Aku rindu kamu berkata “nggak boleh” ketika aku berbuat aneh-aneh dan bisa membahayakan diriku sendiri. Lalu dengan nakalnya aku tidak menggubris laranganmu dan malu ketika terluka karena perbuatanku sendiri. Saat itu kamu tidak pernah menyalahkan atas kenakalanku, kamu malah mengulurkan tangan dan membantuku berdiri lagi. Tersenyum.


Aku rindu caramu mengomel panjang pendek waktu kamu sedang kesal, dan aku tau itu adalah caramu ingin diperhatikan. Tapi aku malah masa bodoh dan memberikan respon datar-datar saja.


Aku rindu caramu melucu di saat apapun. Kamu selalu bisa membuatku tertawa setelah seharian berkutat dengan rutinitas yang membosankan. Hanya kamu yang bisa membuatku tertawa lepas, begitu bahagia.


Aku rindu caramu membantuku menyeberang di jalan raya, karena kamu menyuruhku berjalan di arah yang tidak dilalui kendaraan dan membiarkan dirimu yang menghadap kendaraan-kendaraan itu. Aku merasa aman.


Aku rindu caramu bilang “aku sayang kamu” karena meskipun kamu sering sekali bilang seperti itu, entah kenapa selalu bisa membuat pipiku bersemu merah dan mencoba bersikap biasa, padahal sebenarnya tidak. Sama sekali tidak.


Aku rindu caramu memperhatikanku seperti orang tua. Sudah makan? Sudah sholat? Ayo cepat tidur. Makan yang banyak. Ayo belajar. Jangan facebook-an terus. Cepetan mandi, bau ntar badanmu. Cepetan berangkat les, bolos terus.


Aku rindu caramu memanggil aku “sayang” dengan suara yang dikecilkan dan malu-malu.


Aku rindu dimengerti, meskipun aku sangat menyebalkan, manja, keras kepala, semaunya sendiri, dan nggak perhatian.


Aku rindu waktu kamu mengedipkan satu mata ke arahku saat kamu ada di tengah lapangan. Aku merasa spesial.


Aku rindu menjalani sehari penuh dengan gembira, tanpa mengeluh, bersemangat karenamu. Aku rindu hidup bahagia setiap hari.

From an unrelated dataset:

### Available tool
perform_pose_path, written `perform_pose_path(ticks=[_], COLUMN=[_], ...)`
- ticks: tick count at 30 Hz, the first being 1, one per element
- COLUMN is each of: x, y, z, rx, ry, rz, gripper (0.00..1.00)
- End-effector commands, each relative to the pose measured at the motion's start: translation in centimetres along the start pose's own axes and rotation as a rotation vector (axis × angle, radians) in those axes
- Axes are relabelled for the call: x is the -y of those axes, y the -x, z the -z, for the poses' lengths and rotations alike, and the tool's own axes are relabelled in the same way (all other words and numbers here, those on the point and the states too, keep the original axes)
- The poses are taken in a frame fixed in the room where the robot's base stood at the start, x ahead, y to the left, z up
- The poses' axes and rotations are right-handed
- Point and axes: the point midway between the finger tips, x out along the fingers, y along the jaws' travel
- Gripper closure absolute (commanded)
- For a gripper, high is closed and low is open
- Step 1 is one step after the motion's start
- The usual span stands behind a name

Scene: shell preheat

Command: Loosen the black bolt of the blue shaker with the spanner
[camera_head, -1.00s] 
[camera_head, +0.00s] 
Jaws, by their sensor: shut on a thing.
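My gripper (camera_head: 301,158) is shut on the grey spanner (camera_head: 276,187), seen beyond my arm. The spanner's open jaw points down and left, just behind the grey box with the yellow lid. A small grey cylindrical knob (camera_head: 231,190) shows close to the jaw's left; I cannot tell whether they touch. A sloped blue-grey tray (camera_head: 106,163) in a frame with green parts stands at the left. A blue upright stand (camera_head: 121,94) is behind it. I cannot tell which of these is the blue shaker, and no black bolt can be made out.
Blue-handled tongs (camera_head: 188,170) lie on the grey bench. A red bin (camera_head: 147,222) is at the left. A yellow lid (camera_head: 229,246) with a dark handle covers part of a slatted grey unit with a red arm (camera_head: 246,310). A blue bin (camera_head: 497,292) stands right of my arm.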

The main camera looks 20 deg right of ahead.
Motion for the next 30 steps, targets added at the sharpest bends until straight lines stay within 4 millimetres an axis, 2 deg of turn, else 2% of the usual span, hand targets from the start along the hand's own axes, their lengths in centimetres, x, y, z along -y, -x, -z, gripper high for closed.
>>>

Aku merindukan terlalu banyak hal tentangmu, tanpa bisa mengalami satupun sekali lagi. Aku merindukan semua itu—bahkan mungkin lebih. Entahlah, aku tidak mampu mencarinya lagi. Karena air mata ini pasti menjadi bendungan, seperti hujan deras berhari-hari. Tapi hujanku tidak ada yang tahu. Bendungan ini seperti tak tampak, tersembunyi di balik tawa dan senyumku.


Jika aku diizinkan untuk mengirim sesuatu untuk kamu, mungkin aku akan mengirim foto awan yang waktu itu membentuk wajahmu. Dengan kata-kata manis. Dengan salam rindu. Tapi kemudian aku meremas surat itu dan melemparnya ke bendungan tangisku. Aku memilih membiarkannya rusak dan akhirnya hilang. Aku tidak mau ada yang tahu bahwa aku masih berusaha mencari wajahmu di langit. Aku tidak ingin ada yang tahu, aku tidak ingin dikasihani.


Biarkan ketidak tahuanmu tentang ini yang akan membantumu untuk menemukan seseorang di luar sana; yang jauh, lebih baik daripada aku. Aku ingin kamu bahagia. Aku ingin kamu dicintai, bukan denganku.


Dan bila kamu melihat wajahku di awan, ingatlah bahwa aku hanya mampir sebentar tapi merusak banyak hal di hidupmu. Aku sudah sangat menyusahkanmu, dan aku tidak pantas berlaku seperti itu kepada orang yang sangat baik—kamu.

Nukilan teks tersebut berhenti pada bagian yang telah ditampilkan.